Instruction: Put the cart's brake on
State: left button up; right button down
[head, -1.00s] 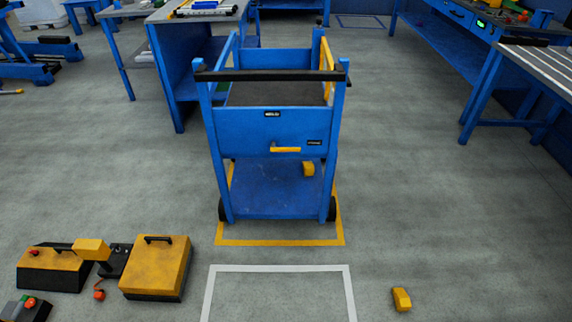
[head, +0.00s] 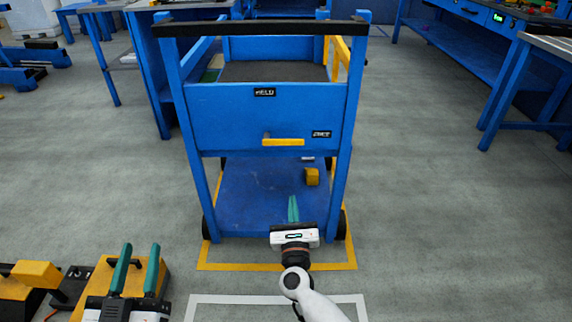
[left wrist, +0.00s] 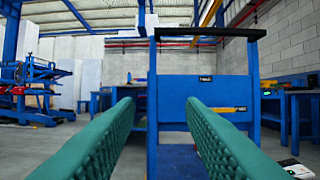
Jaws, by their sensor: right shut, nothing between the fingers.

_Your goal:_
The listing above needs to be output again exactly. Don't include the pictures.

_Task output:_
Instruction: Put the cart's brake on
State: left button up; right button down
[head, -1.00s] 
[head, +0.00s] 
[left wrist, +0.00s] 
Jaws, by their sensor: right shut, nothing between the fingers.

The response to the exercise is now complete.